Hello Fallin' staR,
We will let $a(t)$ be acceleration, $v(t)$ be velocity, and $s(t)$ be position, and use a subscript of $\text{M}$ for the motorbike and a subscript of $\text{C}$ for the car.
For the motorbike, during the time its acceleration is greater than zero, that is, when its velocity is changing, we may state:
$$\int_0^{v(t)}\,du=\frac{5}{2}\int_0^t\,dw$$
$$v(t)=\frac{5}{2}t$$
Now, we need to find at what value of $t$ we have $v(t)=20$, thus:
$$20=\frac{5}{2}t$$
Solve for $t$:
$$t=8$$
And so we may now give the velocity of the motorbike as:
$$v_{\text{M}}(t)=\begin{cases}\frac{5}{2}t & t<8\\ 20 & 8\le t \\ \end{cases}$$
For the car, during the time its acceleration is greater than zero, that is, when its velocity is changing, we may state:
$$\int_0^{v(t)}\,du=\frac{3}{2}\int_0^t\,dw$$
$$v(t)=\frac{3}{2}t$$
Now, we need to find at what value of $t$ we have $v(t)=30$, thus:
$$30=\frac{3}{2}t$$
Solve for $t$:
$$t=20$$
And so we may now give the velocity of the car as:
$$v_{\text{C}}(t)=\begin{cases}\frac{3}{2}t & t<20\\ 30 & 20\le t \\ \end{cases}$$
Here is a plot of the two velocity functions on the same axes:
View attachment 1234
To generate this graph, I used the command:
piecewise[{{(5/2)t,0<=t<8},{20,8<=t}}],piecewise[{{(3/2)t,0<=t<20},{30,20<=t}}] where t=0 to 30
at
Wolfram|Alpha: Computational Knowledge Engine
Now, to find the position function of the motorbike, we may use:
On the interval $0\le t<8$:
$$\int_0^{s(t)}\,du=\frac{5}{2}\int_0^{t} w\,dw$$
$$s(t)=\frac{5}{4}t^2$$
We will need to know that:
$$s(8)=80$$
On the interval $8\le t$:
$$\int_{s(8)}^{s(t)}\,du=20\int_8^t \,dw$$
$$s(t)=20t-80$$
Thus, we may state:
$$s_{\text{M}}(t)=\begin{cases}\frac{5}{4}t^2 & t<8\\ 20t-80 & 8\le t \\ \end{cases}$$
Now, to find the position function of the car, we may use:
On the interval $0\le t<20$:
$$\int_0^{s(t)}\,du=\frac{3}{2}\int_0^t w\,dw$$
$$s(t)=\frac{3}{4}t^2$$
We will need to know that:
$$s(20)=300$$
On the interval $20\le t$:
$$\int_{s(20)}^{s(t)}\,du=30\int_{20}^t \,dw$$
$$s(t)=30t-300$$
Thus, we may state:
$$s_{\text{C}}(t)=\begin{cases}\frac{3}{4}t^2 & t<20\\ 30t-300 & 20\le t \\ \end{cases}$$
Using the command:
piecewise[{{(5/4)t^2,0<=t<8},{20t-80,8<=t}}],piecewise[{{(3/4)t^2,0<=t<20},{30t-300,20<=t}}] where t=0 to 30
we obtain the plot:
View attachment 1235
Now we may answer the two questions:
(a) after what time will the motorbike and the car again be side by side?
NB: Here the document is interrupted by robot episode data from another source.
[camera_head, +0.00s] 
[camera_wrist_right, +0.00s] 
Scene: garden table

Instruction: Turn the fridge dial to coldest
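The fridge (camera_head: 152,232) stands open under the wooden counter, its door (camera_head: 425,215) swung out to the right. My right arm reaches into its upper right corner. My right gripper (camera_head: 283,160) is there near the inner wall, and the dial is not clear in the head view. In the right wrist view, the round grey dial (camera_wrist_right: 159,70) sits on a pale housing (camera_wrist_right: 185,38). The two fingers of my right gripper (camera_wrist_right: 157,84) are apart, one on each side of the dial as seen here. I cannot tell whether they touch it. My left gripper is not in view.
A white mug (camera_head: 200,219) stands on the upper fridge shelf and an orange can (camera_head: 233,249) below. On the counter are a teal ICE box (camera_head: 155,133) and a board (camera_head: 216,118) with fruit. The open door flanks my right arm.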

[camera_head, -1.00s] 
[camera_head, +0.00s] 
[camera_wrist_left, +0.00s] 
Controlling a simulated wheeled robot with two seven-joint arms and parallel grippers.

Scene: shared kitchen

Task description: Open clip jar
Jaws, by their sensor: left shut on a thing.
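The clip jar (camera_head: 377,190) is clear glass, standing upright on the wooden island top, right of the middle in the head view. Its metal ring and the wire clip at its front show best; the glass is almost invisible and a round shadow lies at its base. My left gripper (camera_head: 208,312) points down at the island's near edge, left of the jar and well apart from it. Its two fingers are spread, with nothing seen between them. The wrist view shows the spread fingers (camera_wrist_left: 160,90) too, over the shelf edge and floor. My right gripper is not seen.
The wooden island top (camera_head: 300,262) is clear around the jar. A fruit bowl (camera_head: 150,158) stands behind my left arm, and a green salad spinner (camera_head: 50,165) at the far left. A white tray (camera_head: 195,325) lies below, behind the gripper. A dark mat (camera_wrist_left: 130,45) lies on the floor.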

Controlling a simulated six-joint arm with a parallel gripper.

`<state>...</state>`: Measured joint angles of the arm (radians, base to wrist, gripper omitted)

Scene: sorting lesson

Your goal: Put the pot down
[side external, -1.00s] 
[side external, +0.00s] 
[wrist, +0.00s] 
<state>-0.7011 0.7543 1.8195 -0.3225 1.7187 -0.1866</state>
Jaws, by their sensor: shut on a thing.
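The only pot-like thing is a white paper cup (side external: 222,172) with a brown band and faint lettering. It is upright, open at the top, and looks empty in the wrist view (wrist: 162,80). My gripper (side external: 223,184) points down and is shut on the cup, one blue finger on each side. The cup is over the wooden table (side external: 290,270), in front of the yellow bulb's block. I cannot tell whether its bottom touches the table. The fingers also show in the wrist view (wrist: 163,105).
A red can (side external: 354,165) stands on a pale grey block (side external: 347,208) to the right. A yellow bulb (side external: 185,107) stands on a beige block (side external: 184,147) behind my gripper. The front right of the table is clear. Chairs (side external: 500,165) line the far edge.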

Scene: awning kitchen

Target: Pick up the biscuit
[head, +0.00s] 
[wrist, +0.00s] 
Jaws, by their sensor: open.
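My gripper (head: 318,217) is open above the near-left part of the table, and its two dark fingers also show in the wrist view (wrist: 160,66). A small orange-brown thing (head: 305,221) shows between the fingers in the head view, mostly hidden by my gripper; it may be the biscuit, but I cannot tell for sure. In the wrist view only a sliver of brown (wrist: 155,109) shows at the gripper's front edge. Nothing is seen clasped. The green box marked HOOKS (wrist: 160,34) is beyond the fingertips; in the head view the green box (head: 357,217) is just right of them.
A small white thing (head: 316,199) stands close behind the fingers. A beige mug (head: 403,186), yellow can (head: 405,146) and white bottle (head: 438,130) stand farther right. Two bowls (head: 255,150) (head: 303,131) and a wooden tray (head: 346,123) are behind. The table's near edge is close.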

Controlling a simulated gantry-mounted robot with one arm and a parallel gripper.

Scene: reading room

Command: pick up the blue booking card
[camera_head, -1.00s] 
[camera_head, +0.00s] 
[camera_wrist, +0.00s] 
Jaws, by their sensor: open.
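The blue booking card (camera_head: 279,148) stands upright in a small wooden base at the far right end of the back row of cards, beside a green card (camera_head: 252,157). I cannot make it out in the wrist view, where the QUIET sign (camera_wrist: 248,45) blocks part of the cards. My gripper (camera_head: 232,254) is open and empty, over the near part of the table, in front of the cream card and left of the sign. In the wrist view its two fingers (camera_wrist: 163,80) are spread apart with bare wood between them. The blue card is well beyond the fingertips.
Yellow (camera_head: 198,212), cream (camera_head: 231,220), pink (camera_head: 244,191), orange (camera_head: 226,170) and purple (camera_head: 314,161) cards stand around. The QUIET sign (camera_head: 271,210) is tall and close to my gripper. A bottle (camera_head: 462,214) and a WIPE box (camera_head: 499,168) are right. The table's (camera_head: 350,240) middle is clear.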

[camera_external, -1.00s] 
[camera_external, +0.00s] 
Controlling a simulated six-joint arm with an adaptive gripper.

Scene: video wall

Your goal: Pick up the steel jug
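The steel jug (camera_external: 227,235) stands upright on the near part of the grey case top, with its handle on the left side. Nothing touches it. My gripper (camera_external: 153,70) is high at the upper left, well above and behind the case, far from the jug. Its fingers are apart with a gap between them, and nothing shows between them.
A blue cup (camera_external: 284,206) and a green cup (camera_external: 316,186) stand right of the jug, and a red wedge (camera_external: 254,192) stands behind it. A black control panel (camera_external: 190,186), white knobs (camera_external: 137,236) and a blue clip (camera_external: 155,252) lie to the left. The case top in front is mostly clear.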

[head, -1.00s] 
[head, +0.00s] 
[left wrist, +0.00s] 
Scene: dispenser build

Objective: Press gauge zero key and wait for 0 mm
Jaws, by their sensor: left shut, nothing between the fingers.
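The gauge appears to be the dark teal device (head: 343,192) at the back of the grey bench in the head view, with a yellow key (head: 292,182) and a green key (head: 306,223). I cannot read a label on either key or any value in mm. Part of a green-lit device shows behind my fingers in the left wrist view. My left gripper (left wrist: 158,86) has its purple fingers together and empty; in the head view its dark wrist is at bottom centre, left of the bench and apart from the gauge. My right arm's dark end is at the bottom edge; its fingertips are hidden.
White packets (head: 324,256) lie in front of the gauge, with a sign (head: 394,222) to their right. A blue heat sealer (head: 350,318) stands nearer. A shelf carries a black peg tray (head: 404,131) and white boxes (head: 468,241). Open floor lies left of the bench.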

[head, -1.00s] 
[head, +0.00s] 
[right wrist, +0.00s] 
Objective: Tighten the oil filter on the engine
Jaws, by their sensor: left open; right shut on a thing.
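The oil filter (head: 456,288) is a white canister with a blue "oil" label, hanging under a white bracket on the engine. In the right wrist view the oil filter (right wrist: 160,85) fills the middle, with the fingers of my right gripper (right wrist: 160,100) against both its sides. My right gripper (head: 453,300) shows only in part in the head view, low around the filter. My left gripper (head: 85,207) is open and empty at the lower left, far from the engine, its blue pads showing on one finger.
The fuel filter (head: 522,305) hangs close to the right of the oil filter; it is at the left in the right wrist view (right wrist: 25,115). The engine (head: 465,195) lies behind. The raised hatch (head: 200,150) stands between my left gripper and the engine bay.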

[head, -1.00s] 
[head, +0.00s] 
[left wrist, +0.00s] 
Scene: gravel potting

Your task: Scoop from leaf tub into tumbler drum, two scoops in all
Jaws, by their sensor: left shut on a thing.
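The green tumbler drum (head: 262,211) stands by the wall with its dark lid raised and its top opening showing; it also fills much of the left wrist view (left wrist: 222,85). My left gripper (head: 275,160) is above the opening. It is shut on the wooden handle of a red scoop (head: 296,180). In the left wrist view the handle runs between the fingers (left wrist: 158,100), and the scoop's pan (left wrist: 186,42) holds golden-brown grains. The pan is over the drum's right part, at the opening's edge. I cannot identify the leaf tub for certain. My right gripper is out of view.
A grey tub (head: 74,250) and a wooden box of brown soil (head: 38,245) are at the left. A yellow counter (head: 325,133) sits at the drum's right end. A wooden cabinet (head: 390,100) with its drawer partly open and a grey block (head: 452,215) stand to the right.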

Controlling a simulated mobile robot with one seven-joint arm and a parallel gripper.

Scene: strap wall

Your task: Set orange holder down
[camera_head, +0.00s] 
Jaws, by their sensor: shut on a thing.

From the graph, we see we want to equate the two linear portions of the position functions:
$$20t-80=30t-300$$
$$10t=220$$
$$t=22\text{ s}$$
Thus, we find that the motorbike and the car are again side by side 22 seconds after the traffic light turns green.
(b) what is the greatest distance that the motorbike is in front of the car?
The graph shows us that this will occur on the interval $8<t<20$. Hence we want to maximize the function:
$$f(t)=\left(20t-80 \right)-\left(\frac{3}{4}t^2 \right)=-\frac{3}{4}t^2+20t-80$$
Completing the square, we find:
$$f(t)=-\frac{3}{4}\left(t-\frac{40}{3} \right)^2+\frac{160}{3}$$
Hence:
$$f_{\max}=\frac{160}{3}\text{ m}$$
And so we find the greatest distance that the motorbike is in front of the car to be about 53.3 m.